How do you filter out noise? The crude method is the equivalent of cotton balls in your ears, but they drown out everything, including the signal. We can take a cue from modern noise-cancellation headphones: they listen to the environment, figure out patterns of noise, and generate a waveform that is the inverse of that signal, cancelling it out and leaving you with what you should be listening to.
We need the equivalent of this system in our lives. This means intentionally designing our environment and time to cancel out noise. Maybe this means putting all your social media on a device that's locked in a box until a scheduled time. Maybe it's an app blocker that makes you solve math puzzles before opening Instagram. Maybe it's making your screen black and white so the colors don't pop out and grab your attention.
This is a skill that isn't really taught but is becoming more and more necessary.

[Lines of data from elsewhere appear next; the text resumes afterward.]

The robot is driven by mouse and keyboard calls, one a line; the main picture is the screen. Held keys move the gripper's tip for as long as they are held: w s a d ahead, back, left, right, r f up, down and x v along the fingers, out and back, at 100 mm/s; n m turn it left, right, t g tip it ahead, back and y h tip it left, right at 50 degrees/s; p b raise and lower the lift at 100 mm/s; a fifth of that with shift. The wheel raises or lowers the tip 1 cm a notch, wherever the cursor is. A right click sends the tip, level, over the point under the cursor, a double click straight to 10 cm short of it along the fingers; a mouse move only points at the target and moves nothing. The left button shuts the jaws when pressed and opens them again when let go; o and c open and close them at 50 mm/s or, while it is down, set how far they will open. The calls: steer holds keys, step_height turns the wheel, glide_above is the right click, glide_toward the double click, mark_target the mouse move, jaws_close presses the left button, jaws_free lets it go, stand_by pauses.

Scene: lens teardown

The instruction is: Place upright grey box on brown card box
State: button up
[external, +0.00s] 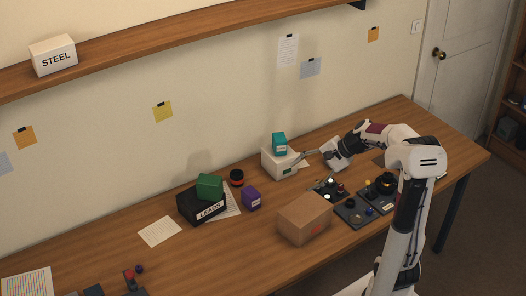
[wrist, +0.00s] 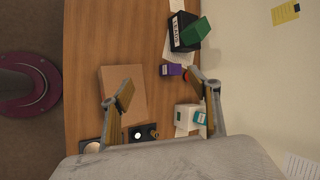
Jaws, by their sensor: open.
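The brown card box (external: 305,219) stands on the table in front of my gripper; it also shows in the wrist view (wrist: 113,78), partly behind one finger. No clearly grey upright box shows; the closest match is a pale grey-white box (external: 276,164) with a teal box (external: 279,142) on top. In the wrist view the pale box (wrist: 183,112) and teal box (wrist: 201,118) are beside the other finger. My gripper (external: 311,170) is open and empty above the table, between the pale box and the card box. In the wrist view its fingers (wrist: 161,88) are wide apart.
A black LEADS box (external: 198,209) carries a green box (external: 209,187). A purple box (external: 252,198) and a dark round item (external: 237,177) stand nearby. Dark trays with small parts (external: 353,212) lie right of the card box. The table's left middle is mostly clear.

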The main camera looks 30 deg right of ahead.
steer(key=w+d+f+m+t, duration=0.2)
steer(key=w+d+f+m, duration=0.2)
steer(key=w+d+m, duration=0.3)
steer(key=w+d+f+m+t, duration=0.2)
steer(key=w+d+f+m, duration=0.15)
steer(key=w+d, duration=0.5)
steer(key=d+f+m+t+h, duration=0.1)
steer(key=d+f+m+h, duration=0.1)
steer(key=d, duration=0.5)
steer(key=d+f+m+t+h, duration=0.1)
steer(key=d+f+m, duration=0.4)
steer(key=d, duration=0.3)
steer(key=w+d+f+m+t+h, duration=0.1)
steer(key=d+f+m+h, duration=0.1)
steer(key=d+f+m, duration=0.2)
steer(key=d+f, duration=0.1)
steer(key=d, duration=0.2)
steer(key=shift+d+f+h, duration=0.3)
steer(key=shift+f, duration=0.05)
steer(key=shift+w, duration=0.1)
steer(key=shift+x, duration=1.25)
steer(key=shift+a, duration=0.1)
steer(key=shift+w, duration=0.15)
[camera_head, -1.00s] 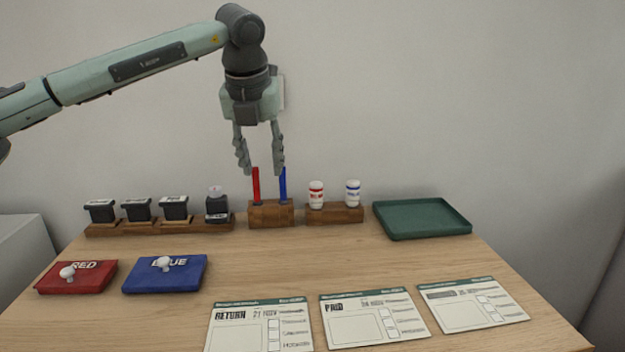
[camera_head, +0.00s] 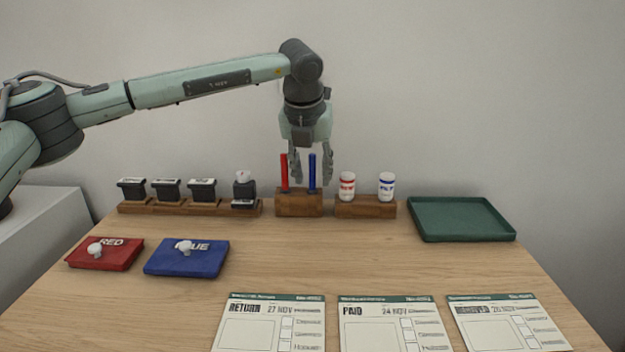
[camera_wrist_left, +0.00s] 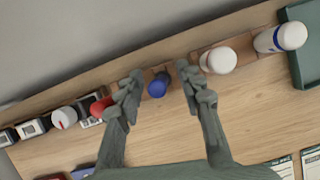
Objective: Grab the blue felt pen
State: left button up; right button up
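The blue felt pen (camera_head: 312,172) stands upright in a wooden pen block (camera_head: 299,206) at the back of the counter, beside a red pen (camera_head: 284,172). My left gripper (camera_head: 312,180) points down with its fingers on either side of the blue pen. In the left wrist view the blue pen (camera_wrist_left: 158,85) shows between the two open fingertips (camera_wrist_left: 160,82), with a gap on each side. The red pen (camera_wrist_left: 100,106) lies just outside the left finger there, partly hidden by it. My right gripper is not in view.
A wooden block with two white bottles (camera_head: 347,186) stands right of the pen block. Several black stamps (camera_head: 166,190) sit in a rack on the left. A green tray (camera_head: 462,220) is at the right. Red and blue ink pads (camera_head: 186,258) and several cards lie nearer the front.

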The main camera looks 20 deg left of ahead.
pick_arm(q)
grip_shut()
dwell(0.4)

It can and will make the difference between success and failure. And the privileged class (myself included) is waking up to it. We might not be able to beat our own addiction, but we can pay for more diligent schools and art classes that occupy our kids' attention without screen time. The poor, unfortunately, are more likely to rely on smartphones to engage kids when they can't afford childcare or structured alternatives (source).

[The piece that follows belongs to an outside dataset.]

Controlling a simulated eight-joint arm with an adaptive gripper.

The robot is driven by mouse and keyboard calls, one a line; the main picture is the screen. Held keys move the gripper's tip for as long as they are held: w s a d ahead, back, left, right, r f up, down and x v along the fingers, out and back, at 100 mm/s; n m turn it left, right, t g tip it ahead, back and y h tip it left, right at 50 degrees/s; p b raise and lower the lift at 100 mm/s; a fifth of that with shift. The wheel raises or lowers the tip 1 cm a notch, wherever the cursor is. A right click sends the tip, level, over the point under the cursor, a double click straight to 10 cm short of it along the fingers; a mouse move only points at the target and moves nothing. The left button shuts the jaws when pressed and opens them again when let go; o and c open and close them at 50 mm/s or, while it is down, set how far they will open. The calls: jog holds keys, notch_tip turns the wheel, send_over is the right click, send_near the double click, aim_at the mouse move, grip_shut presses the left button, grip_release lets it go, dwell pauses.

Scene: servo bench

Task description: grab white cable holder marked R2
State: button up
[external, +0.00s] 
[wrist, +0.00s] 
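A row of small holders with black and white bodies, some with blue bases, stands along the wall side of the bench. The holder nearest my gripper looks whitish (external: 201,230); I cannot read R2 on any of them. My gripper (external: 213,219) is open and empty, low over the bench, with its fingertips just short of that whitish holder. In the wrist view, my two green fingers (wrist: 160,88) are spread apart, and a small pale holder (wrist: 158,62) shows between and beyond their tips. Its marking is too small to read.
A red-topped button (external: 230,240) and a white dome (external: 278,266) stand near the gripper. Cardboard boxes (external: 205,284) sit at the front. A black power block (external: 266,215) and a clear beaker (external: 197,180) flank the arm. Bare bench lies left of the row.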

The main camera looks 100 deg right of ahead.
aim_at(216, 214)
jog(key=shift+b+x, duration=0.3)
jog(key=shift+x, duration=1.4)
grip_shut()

Schools and colleges will catch up. Many education systems are already experimenting with limiting or banning smartphones in classrooms, and I’m sure we will all end up paying more to make our kids write with pen and paper.
Just as richer families can afford to buy attention back for their kids, richer countries are starting to explore blanket social media bans for children (hello, Australia), while countries like India are providing cheap 5G access to the masses without many guardrails for kids.
Attention is fast becoming the scarce resource that everything else now depends on. In a generation, privilege will use this too to its advantage. But for the moment, as the whole world drowns in an excess of stimuli, anyone who practices active noise cancellation has a small edge, all other things being equal.